* What the task asks
Repeat the data below exactly, dropping any pictures it holds.

* Data block
_ _ _

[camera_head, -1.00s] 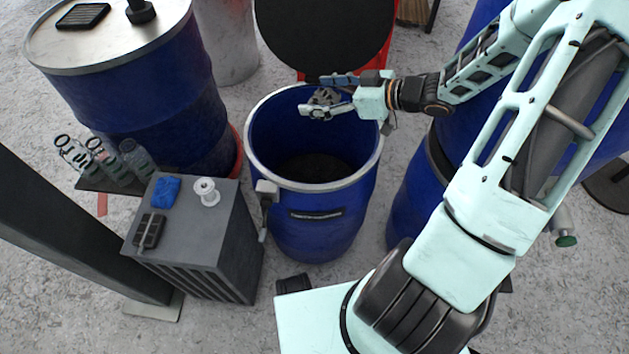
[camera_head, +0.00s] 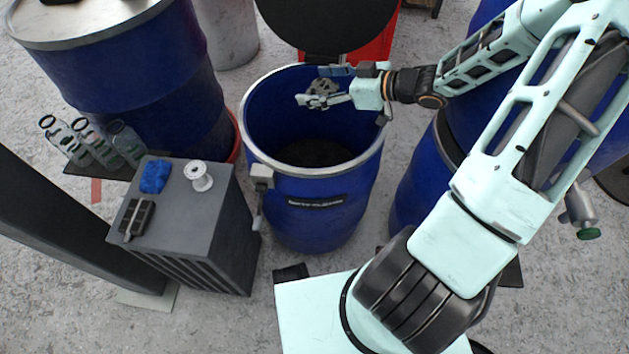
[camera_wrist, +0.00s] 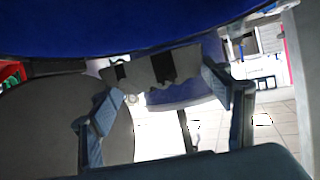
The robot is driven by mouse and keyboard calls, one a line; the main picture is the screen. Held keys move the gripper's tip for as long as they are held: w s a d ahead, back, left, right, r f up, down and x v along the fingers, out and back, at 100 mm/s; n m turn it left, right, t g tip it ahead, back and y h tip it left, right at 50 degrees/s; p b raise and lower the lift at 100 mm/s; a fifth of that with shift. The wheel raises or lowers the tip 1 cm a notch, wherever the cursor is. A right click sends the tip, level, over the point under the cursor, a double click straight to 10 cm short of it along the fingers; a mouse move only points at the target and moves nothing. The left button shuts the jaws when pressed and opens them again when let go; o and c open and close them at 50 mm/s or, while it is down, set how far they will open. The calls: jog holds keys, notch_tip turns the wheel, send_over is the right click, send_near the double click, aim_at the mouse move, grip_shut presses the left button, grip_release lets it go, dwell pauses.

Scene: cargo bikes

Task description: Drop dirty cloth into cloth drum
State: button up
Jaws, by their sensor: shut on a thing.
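The cloth drum (camera_head: 309,191) is an open blue drum with a pale rim, in the middle of the head view. My gripper (camera_head: 318,86) is over the far part of its mouth, reaching in from the right. It is shut on a small crumpled grey-brown cloth (camera_head: 323,88). The cloth also shows in the wrist view (camera_wrist: 145,72), with dark patches, between the two fingers (camera_wrist: 160,95). In the head view the fingers partly cover it. The drum's inside looks dark at the bottom.
A grey cabinet (camera_head: 212,245) stands left of the drum, carrying a blue cloth (camera_head: 155,177), a white spool (camera_head: 201,176) and a dark block (camera_head: 136,216). A closed blue drum (camera_head: 135,85) stands at the far left. A round black lid (camera_head: 328,22) is behind the open drum.

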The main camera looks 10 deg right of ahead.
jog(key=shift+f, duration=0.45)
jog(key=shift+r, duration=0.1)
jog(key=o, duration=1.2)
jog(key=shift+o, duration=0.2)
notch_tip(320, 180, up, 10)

_ _ _

* Result of this exercise
[camera_head, -1.00s] 
[camera_head, +0.00s] 
[camera_wrist, +0.00s] 
The robot is driven by mouse and keyboard calls, one a line; the main picture is the screen. Held keys move the gripper's tip for as long as they are held: w s a d ahead, back, left, right, r f up, down and x v along the fingers, out and back, at 100 mm/s; n m turn it left, right, t g tip it ahead, back and y h tip it left, right at 50 degrees/s; p b raise and lower the lift at 100 mm/s; a fifth of that with shift. The wheel raises or lowers the tip 1 cm a notch, wherever the cursor is. A right click sends the tip, level, over the point under the cursor, a double click straight to 10 cm short of it along the fingers; a mouse move only points at the target and moves nothing. The left button shuts the jaws when pressed and opens them again when let go; o and c open and close them at 50 mm/s or, while it is down, set how far they will open. The calls: jog holds keys, notch_tip turns the wheel, send_over is the right click, send_near the double click, aim_at the mouse move, grip_shut presses the left button, grip_release lets it go, dwell pauses.

Scene: cargo bikes

Task description: Drop dirty cloth into cloth drum
State: button up
Jaws, by their sensor: shut on a thing.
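The cloth drum (camera_head: 309,191) is an open blue drum with a pale rim, in the middle of the head view. My gripper (camera_head: 318,86) is over the far part of its mouth, reaching in from the right. It is shut on a small crumpled grey-brown cloth (camera_head: 323,88). The cloth also shows in the wrist view (camera_wrist: 145,72), with dark patches, between the two fingers (camera_wrist: 160,95). In the head view the fingers partly cover it. The drum's inside looks dark at the bottom.
A grey cabinet (camera_head: 212,245) stands left of the drum, carrying a blue cloth (camera_head: 155,177), a white spool (camera_head: 201,176) and a dark block (camera_head: 136,216). A closed blue drum (camera_head: 135,85) stands at the far left. A round black lid (camera_head: 328,22) is behind the open drum.

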The main camera looks 10 deg right of ahead.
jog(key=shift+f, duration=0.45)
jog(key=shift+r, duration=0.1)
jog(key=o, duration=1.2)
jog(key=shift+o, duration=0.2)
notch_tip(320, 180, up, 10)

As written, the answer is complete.